# [WORK TO DO]
Type out the data exactly as given. Skip any image.
-- START DATA SECTION --
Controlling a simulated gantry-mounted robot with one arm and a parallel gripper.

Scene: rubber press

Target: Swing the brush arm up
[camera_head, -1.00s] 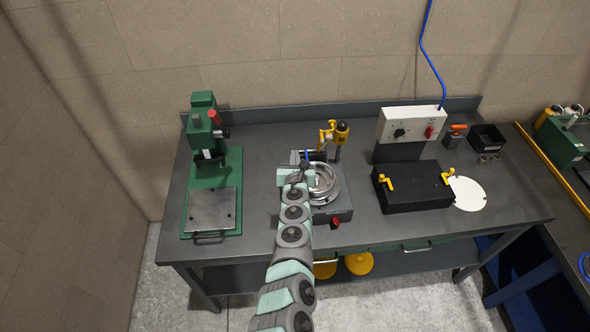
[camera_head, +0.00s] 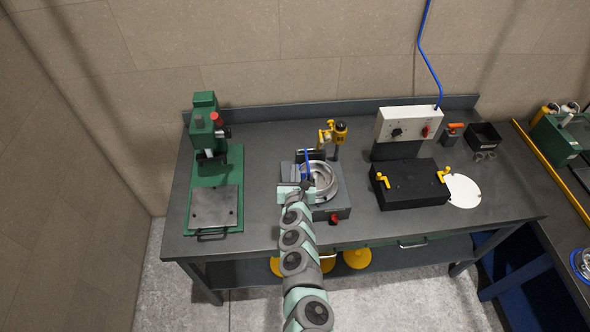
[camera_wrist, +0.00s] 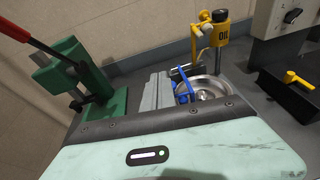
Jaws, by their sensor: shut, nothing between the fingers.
-- END DATA SECTION --
# [PROBLEM SOLUTION]
Controlling a simulated gantry-mounted robot with one arm and a parallel gripper.

Scene: rubber press

Target: Swing the brush arm up
[camera_head, -1.00s] 
[camera_head, +0.00s] 
[camera_wrist, +0.00s] 
Jaws, by their sensor: shut, nothing between the fingers.

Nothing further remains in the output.